What next for Kosovo Serbs? (TransConflict, by Gerard M. Gallucci, 26 February 2015)

In light of the ongoing Brussels dialogue between Belgrade and Pristina, the time has also come for Kosovo Serbs to seize the opportunity to address the practical needs of their community within the framework in which they find themselves. There are four ideas – including working together as a community and participating at all levels in Kosovo institutions – that might serve as guiding principles for their next steps.

The EU will apparently be sponsoring an April conference in Kosovo to provide a forum for Kosovo Serbs to begin formulating a common agenda and strategy to serve their community in the current context. This is a good initiative and long overdue. (For the first five years after Pristina’s declaration of independence, the Quint – chiefly the US and Germans with NATO and EULEX – used and allowed Pristina to use force and threats to bully Serbs north and south of the Ibar into accepting control by the new Kosovo institutions they empowered.) But in light of the ongoing Brussels dialogue between Belgrade and Pristina – a product of the Quint’s recognition that north Kosovo could not be subdued by force and Belgrade’s existential need to settle on Kosovo in order to move into the EU – the time has also come for Kosovo Serbs to seize the opportunity to address the practical needs of their community within the framework in which they find themselves.

The essential decisions will be made by Kosovo Serbs themselves. But I offer here four ideas that might serve as guiding principles for considering their next steps:

•The vital usefulness of working together as a community. This would mean putting aside petty differences and arguments over the past to formulate joint approaches that all political actors combine to achieve with full support of all Serb communities within Kosovo. United in pursuit of a common agenda, Kosovo Serbs can be a potent player in central politics as well as more effectively governing their own municipalities. Working together would also prove a powerful lure to the internationals eager to provide support for peaceful change in the Balkans.

•Putting aside – if not necessarily abandoning – the larger political issue of status. This would mean focusing on putting the compromise arrangements presented by an Ahtisaari-Plus approach and the Brussels dialogue to the test. The status of Kosovo has been contentious for decades. Milosevic’ efforts to use repression of Kosovo Albanians for his political interests eventually doomed Yugoslavia and closed off any likelihood of autonomy-within-Serbia alternatives. That truth must be faced in its entirety. Serbia has accepted this truth – perhaps not fully admitted yet – and Kosovo Serbs must do the same if they are to preserve their life in Kosovo and Kosovo’s Serbian heritage.

•Seeking to achieve practical solutions to practical problems. The Ahtisaari package provides a robust framework for local control of local and cultural matters and preserving links between Serb municipalities in Kosovo and with Belgrade. As further elaborated through the Brussels dialogue, this could provide a full range of means to work to address practical issues and establish a sustainable environment for security and development. No one else will work to ensure this framework is fully honored if Kosovo Serbs don’t use it.

•Participation at all levels in Kosovo institutions.

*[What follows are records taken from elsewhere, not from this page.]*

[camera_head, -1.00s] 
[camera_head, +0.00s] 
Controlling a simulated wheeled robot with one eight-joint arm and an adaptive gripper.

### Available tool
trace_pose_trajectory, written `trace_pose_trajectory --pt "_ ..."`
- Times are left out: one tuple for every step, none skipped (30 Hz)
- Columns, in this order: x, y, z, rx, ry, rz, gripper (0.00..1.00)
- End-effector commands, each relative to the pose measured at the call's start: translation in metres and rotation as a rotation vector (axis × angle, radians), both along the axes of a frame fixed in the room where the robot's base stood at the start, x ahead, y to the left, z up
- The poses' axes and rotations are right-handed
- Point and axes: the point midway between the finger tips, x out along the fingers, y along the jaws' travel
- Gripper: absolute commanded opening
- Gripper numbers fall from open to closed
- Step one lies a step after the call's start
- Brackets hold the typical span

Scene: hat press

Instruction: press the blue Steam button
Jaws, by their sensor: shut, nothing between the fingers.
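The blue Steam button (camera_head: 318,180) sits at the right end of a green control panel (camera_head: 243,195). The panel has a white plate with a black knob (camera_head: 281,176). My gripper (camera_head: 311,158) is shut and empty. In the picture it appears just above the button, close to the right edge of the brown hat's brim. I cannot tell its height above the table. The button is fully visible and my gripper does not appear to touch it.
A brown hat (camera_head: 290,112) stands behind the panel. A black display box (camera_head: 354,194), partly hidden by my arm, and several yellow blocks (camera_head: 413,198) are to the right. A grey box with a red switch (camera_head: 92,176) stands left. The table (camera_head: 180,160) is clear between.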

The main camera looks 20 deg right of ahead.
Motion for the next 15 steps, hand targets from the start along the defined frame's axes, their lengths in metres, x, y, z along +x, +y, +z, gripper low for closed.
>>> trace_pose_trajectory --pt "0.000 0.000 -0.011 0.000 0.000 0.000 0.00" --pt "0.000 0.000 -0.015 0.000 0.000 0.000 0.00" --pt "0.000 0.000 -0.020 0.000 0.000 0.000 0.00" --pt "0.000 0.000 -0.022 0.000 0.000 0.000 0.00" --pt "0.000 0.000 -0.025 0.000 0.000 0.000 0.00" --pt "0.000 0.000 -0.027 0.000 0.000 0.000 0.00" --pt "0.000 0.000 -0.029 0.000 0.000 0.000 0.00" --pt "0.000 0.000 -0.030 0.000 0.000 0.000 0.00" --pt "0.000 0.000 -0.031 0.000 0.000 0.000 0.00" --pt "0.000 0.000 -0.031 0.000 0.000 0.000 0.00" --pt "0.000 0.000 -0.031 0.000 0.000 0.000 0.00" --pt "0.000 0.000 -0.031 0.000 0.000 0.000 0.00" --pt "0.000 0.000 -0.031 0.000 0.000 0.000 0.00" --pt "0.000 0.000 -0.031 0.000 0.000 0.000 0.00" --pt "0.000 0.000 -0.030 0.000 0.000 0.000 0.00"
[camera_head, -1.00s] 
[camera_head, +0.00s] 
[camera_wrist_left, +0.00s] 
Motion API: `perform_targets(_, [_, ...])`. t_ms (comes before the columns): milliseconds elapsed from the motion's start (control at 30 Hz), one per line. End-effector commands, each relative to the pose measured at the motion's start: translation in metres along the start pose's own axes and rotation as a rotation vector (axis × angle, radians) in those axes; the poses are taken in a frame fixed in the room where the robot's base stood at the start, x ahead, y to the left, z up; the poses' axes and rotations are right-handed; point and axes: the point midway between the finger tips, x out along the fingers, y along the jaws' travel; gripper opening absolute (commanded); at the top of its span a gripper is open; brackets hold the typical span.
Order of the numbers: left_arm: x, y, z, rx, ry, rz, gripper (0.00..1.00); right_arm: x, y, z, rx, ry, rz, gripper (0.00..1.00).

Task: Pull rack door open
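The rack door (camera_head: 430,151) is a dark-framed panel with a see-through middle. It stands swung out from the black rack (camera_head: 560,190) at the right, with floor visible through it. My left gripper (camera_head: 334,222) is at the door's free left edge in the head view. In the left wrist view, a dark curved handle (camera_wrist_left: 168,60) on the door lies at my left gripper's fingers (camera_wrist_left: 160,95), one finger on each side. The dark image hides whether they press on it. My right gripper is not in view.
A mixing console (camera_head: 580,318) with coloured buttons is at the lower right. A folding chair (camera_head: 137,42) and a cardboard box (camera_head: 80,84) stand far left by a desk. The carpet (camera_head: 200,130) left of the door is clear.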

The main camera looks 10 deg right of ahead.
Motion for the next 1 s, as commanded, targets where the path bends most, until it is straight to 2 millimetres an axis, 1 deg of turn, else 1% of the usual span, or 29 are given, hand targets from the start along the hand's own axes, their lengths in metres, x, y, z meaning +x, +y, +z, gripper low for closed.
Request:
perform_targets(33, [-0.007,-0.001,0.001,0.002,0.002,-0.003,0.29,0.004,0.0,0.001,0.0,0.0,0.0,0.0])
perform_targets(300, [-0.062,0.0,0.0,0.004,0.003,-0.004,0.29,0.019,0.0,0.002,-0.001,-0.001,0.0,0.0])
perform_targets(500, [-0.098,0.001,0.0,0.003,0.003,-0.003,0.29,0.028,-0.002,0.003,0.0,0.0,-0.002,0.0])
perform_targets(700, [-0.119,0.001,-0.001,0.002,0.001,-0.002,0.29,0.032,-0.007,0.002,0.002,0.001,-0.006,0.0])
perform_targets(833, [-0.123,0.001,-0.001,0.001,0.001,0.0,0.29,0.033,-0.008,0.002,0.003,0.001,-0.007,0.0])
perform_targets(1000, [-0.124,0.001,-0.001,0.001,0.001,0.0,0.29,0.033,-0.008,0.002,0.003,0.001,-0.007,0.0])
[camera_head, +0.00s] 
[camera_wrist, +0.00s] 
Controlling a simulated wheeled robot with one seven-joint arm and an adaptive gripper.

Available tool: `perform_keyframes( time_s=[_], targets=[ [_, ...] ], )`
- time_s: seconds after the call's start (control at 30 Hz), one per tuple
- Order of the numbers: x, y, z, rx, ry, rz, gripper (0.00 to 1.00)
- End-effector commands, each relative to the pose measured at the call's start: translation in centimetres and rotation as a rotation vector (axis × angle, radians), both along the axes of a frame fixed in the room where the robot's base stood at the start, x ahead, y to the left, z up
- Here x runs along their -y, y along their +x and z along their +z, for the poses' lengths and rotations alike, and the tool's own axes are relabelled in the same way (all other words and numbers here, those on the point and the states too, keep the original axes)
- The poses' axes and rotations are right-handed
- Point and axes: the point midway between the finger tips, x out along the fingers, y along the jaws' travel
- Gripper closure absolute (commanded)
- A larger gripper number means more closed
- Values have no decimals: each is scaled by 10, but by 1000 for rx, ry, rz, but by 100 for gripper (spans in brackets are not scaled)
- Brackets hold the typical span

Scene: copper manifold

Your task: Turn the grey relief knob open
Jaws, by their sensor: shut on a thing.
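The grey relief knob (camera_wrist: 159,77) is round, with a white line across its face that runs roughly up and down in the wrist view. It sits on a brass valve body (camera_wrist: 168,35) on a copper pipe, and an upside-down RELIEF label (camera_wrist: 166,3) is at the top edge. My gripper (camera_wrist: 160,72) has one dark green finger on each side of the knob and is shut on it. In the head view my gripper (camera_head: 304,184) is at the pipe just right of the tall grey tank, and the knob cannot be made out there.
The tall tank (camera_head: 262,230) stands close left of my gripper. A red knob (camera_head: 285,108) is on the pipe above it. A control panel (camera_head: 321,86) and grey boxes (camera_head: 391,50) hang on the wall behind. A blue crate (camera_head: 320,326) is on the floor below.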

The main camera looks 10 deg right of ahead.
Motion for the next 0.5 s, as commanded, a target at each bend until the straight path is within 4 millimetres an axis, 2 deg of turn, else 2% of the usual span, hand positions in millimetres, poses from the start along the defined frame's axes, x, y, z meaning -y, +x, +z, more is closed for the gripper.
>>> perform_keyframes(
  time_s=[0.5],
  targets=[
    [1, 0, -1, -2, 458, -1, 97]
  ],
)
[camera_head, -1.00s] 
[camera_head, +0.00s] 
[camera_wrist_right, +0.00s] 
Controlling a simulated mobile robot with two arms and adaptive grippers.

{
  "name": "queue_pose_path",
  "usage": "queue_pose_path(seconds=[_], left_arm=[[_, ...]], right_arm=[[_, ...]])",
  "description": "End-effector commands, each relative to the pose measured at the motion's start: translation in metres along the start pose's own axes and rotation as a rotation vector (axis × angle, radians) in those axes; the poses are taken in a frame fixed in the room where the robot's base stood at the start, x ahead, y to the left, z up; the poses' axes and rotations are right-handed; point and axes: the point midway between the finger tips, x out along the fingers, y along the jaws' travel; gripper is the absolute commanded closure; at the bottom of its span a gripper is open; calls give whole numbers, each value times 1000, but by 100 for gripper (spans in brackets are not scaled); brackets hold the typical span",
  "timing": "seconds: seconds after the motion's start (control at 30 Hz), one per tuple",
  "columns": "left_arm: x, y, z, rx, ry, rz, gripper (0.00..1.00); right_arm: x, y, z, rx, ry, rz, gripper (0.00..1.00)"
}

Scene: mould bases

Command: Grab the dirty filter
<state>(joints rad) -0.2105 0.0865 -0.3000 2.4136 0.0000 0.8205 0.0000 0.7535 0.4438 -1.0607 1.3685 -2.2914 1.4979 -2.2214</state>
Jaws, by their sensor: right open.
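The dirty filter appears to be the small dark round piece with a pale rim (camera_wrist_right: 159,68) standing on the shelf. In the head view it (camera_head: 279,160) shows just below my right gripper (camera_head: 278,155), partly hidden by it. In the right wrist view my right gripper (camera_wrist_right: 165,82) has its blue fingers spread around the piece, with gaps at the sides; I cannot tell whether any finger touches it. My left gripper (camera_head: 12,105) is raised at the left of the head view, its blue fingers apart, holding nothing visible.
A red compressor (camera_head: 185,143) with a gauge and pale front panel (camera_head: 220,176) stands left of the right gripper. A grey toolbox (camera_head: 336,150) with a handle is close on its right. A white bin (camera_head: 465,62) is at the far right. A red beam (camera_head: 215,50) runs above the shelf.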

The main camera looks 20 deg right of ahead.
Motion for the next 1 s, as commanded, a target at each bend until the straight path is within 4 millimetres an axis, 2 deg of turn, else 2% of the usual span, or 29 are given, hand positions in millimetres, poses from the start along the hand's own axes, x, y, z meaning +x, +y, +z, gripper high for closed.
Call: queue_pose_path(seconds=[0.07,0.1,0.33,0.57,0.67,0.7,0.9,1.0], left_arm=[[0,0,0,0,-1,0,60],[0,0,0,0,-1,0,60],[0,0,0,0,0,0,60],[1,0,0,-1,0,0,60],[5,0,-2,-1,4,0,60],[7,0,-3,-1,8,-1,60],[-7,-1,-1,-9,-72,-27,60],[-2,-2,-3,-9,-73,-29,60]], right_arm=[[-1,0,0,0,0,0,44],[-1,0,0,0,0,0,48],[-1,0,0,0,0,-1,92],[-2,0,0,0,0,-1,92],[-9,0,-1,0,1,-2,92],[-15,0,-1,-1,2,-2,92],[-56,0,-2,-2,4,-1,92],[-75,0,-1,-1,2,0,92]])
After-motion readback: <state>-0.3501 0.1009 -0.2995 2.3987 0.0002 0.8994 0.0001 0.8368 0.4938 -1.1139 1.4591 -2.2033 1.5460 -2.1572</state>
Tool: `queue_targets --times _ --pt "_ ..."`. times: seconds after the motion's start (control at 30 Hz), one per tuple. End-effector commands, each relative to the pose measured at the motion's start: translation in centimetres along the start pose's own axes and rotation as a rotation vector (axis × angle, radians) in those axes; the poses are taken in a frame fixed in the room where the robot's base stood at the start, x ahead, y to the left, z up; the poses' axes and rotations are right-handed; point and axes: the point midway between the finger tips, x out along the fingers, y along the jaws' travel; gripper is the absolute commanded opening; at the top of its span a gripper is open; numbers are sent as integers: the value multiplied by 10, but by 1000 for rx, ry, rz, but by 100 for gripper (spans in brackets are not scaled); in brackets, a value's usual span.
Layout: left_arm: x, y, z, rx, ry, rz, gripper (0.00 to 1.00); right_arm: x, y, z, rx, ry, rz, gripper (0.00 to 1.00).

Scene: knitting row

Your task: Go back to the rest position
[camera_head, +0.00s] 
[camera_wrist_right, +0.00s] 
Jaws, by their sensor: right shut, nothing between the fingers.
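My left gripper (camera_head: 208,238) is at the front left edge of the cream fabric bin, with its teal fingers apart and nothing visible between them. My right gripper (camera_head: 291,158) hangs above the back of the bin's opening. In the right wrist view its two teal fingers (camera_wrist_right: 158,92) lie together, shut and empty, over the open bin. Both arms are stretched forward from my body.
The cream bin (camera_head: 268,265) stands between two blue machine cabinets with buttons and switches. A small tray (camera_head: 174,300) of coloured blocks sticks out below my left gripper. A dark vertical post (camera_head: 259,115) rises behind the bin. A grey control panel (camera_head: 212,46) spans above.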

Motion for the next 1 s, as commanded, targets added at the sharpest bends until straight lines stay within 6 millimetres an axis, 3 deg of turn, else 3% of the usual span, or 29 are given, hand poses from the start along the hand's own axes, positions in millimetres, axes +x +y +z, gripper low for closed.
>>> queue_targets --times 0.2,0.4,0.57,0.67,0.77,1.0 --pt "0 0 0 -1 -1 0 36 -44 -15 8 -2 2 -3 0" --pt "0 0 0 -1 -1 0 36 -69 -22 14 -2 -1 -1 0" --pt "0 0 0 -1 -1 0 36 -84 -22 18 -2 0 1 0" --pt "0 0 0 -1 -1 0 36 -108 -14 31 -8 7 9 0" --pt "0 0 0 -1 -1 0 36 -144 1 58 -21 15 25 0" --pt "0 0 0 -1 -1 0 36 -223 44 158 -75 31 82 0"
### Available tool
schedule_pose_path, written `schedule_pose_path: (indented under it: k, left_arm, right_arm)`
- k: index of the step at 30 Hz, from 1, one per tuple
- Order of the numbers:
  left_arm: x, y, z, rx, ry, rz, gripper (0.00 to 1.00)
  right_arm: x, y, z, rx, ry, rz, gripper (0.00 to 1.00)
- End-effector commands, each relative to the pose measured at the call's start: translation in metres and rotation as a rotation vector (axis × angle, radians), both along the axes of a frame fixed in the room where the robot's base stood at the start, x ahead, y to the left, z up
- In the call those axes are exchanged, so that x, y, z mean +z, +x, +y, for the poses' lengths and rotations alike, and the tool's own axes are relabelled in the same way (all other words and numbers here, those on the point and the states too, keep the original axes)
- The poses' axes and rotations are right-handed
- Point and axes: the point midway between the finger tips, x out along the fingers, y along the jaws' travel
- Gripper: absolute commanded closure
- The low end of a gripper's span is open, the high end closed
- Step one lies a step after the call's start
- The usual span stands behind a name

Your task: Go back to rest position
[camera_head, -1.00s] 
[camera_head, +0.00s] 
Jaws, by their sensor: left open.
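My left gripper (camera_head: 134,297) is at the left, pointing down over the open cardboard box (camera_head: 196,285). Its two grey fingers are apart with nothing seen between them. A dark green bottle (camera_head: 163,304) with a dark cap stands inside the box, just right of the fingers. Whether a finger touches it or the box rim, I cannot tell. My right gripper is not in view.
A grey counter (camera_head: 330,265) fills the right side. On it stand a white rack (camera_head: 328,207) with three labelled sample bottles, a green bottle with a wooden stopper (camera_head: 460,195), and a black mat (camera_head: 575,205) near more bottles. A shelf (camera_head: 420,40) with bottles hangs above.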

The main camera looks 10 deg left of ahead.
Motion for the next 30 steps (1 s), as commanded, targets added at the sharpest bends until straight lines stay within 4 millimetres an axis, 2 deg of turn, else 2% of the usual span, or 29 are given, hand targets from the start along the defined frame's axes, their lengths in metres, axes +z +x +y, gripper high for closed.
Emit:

The Serbian connection to Kosovo can only be preserved through the full participation of Kosovo Serbs in central as well as local institutions. That means all eligible Kosovo Serbs voting in all Kosovo elections. Given the political divisions within the Kosovo Albanian community, Kosovo Serbs may well have a political weight greater than their numbers. Given what should be their natural inclination to support democracy, human rights and transparency, Serbs may also find willing allies among at least some Albanians.   Full Serb participation in Kosovo politics would serve the interests of everyone and most especially themselves. The truth seems to be that whatever the political status of Kosovo – and as the region moves further into Europe over the coming decade that may matter less – there exists the possibility of making it a truly multi-ethnic polis. For this to happen, Kosovo Serbs must work together to achieve practical solutions using all the political means available to them. And the internationals – bravo to the EU for finally getting it – must continue to assist.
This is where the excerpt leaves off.